Logo após o encerramento da atividade de Bolsonaro com os embaixadores, manifestações começaram a proliferar nas redes sociais.
As primeiras foram dos pré-candidatos à presidência da República Luís Inácio Lula da Silva (PT), Ciro Gomes (PDT), Simone Tebet (MDB) e André Janones (Avante). As manifestações de políticos culminaram com a nota do presidente do Congresso Nacional, Rodrigo Pacheco (PSD/MG). Todos foram enfáticos em condenar o que se classificou como uma atitude que envergonha o país.
Repercussão
Durante essa terça-feira, 19, outras manifestações de peso se somaram. Seguidas a uma nota oficial do presidente do Supremo Tribunal Federal, Luiz Fux, notas também foram emitidas pela Associação Nacional dos Procuradores da República, pela Federação Nacional dos Delegados da Polícia Federal e pela Associação Nacional dos Magistrados da Justiça do Trabalho.

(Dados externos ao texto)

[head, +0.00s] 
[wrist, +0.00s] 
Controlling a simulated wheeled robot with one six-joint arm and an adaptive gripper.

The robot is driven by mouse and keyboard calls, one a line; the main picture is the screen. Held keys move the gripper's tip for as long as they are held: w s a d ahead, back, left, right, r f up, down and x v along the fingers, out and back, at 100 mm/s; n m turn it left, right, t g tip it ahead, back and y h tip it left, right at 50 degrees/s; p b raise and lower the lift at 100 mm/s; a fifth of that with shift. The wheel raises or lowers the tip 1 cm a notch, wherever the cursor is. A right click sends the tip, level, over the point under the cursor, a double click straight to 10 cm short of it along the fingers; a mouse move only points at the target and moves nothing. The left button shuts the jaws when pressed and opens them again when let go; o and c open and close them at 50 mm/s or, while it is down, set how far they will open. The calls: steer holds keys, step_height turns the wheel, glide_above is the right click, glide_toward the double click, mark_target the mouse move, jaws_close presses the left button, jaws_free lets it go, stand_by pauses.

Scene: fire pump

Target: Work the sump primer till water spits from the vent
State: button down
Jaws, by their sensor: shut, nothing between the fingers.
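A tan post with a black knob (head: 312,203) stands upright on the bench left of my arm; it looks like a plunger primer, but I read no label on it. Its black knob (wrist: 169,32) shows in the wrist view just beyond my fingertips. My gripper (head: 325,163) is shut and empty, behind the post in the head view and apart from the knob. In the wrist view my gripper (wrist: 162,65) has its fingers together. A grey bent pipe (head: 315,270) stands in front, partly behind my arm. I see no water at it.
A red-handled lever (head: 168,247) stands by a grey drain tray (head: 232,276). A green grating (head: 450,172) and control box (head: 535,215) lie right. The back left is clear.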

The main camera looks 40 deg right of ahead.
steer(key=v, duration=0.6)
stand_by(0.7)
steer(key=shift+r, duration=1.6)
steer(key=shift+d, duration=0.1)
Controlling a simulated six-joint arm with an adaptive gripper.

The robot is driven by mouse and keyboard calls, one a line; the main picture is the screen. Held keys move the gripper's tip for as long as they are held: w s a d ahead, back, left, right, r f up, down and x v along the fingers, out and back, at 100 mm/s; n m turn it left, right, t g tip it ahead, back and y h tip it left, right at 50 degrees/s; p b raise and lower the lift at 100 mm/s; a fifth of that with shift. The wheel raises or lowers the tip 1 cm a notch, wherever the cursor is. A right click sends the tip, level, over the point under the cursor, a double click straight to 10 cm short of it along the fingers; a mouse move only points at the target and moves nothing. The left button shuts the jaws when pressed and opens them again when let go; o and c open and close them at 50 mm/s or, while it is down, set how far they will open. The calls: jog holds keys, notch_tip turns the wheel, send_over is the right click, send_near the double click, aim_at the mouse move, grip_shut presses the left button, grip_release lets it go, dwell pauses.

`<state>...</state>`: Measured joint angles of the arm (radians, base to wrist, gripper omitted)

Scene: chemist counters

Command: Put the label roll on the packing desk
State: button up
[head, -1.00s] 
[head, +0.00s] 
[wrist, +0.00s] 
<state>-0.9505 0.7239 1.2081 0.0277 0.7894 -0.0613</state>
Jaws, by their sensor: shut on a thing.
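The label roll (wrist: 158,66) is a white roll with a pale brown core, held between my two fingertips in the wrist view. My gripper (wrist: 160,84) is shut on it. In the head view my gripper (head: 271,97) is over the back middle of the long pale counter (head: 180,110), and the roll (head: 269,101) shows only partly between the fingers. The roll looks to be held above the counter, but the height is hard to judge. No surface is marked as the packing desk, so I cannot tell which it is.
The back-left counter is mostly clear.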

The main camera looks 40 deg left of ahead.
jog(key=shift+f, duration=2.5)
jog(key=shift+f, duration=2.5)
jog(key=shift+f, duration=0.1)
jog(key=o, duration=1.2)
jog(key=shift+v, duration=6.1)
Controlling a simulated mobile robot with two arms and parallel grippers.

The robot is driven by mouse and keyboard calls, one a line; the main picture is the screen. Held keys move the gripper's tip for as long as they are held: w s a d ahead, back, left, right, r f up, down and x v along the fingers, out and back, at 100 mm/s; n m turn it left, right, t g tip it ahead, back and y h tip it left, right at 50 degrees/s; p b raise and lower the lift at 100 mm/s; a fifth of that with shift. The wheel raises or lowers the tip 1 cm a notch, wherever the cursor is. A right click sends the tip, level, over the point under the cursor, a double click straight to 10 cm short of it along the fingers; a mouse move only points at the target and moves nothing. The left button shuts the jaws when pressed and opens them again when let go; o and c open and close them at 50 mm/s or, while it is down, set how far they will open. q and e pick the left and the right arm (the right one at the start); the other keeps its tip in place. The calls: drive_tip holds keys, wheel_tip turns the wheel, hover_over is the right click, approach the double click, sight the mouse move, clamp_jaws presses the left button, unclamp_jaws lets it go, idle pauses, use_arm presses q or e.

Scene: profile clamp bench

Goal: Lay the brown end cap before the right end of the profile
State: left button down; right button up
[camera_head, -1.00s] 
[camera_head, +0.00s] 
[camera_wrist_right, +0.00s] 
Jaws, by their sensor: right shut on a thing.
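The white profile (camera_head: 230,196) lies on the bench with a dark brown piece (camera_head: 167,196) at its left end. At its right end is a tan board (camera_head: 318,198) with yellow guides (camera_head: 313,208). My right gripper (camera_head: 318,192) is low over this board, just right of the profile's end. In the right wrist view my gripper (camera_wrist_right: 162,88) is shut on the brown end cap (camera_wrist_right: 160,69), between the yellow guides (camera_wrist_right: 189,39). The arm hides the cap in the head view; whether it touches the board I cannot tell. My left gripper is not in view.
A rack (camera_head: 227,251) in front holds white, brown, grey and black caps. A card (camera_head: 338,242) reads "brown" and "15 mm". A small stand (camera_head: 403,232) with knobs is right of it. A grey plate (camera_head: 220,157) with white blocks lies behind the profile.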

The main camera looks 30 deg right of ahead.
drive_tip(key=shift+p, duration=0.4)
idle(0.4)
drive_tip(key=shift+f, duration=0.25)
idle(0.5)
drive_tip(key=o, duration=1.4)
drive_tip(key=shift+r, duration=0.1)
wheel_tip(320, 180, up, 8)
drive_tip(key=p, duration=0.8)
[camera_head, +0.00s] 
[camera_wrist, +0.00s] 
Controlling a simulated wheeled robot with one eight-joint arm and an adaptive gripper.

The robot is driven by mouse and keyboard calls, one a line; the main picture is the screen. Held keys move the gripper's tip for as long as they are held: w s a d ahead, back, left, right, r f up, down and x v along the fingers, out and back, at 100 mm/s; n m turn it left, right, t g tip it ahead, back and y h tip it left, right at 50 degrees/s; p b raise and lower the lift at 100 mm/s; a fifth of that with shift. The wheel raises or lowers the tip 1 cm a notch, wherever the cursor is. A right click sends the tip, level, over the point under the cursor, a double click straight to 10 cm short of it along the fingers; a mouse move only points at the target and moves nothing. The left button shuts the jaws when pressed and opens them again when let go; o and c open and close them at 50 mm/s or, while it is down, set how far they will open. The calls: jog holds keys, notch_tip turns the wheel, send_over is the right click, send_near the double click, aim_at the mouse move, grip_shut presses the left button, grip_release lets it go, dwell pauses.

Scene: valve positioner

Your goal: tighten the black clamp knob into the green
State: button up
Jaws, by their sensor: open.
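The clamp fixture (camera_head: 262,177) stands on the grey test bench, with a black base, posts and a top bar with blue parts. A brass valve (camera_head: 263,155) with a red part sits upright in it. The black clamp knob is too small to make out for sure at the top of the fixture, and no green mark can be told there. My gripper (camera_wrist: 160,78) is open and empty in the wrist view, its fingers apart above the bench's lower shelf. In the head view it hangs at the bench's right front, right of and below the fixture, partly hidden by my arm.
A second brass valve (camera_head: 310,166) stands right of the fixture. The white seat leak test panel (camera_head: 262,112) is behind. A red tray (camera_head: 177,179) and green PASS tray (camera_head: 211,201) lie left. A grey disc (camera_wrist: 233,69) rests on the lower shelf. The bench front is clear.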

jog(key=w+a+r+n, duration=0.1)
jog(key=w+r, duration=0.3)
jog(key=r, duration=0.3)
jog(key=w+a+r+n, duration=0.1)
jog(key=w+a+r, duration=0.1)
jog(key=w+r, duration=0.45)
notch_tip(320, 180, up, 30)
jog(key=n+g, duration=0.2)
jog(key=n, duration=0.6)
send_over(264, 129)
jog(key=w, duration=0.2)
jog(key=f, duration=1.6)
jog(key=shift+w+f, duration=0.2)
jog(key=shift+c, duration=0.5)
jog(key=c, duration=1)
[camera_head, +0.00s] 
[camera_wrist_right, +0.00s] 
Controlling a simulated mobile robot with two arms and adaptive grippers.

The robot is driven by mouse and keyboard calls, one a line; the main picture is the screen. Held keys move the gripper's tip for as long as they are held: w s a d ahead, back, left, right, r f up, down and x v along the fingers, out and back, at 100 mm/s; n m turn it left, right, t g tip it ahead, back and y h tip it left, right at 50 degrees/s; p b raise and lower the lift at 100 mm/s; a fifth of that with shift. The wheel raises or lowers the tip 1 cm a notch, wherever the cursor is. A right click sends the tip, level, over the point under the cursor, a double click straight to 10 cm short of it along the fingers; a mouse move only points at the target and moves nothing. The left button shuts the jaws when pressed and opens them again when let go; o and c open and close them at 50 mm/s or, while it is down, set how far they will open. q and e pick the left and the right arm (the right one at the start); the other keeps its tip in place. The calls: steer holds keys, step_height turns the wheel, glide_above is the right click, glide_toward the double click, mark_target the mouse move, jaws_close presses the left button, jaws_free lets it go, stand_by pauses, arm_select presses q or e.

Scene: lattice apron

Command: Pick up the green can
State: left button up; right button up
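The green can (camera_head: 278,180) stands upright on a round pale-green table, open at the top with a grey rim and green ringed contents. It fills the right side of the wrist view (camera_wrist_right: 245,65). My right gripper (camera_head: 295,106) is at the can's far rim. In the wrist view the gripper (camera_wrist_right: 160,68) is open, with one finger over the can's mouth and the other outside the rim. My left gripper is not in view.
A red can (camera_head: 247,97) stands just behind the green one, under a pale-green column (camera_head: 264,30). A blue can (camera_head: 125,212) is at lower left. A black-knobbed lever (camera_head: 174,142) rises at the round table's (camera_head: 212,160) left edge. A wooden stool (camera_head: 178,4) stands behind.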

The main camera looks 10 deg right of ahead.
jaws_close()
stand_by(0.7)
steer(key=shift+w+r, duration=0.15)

Chama a atenção em especial a nota dos delegados de PF. Bolsonaro em sua exposição chegou a dizer que “a Polícia Federal disse que o TSE é um queijo suíço, como uma peneira”.
Fake news requentada
Bolsonaro mais uma vez não apresentou provas sobre o que disse ser uma tentativa de golpe que está sendo armado para sua derrota nas eleições.
Ele repetiu as mesmas informações apresentadas em live apresentada em 2021. O que disse foi considerado por boa parte da imprensa internacional como teorias conspiratórias sobre fraude nas urnas que já foram desmentidas, ataque a ministros STF e do TSE, além de declarações golpistas com o objetivo de ameaçar a realização das eleições deste ano.
Mais uma vez Bolsonaro obrigou o TSE e agências de checagem esclarecer que não são apenas dois países que usam o sistema eleitoral semelhante ao brasileiro, que os Logs das urnas eletrônicas não foram apagados, que o PSDB não afirmou que as urnas eram inauditáveis, que a justiça não descumpre lei ao não imprimir votos e que a contagem de votos no Brasil não é feita por uma empresa terceirizada.
Vinte mentiras, todas verificadas e desmentidas
No total, 20 mentiras contadas pelo presidente foram rebatidas uma a uma. Em especial ainda foi dito que o Brasil conta com observadores internacionais extremamente especializados que auxiliam no processo eleitoral, que o Tribunal de Contas da União (TCU) atestou o processo das urnas eletrônicas há poucos dias e que a decisão que tornou Lula elegível não foi do presidente do TSE, mas do STF.
Lula teve suas sentenças anuladas dentro do contexto que tirou a legitimidade da Operação Lava jato e a declaração de suspeição do então juiz Sérgio Moro no processo contra o ex-presidente da república.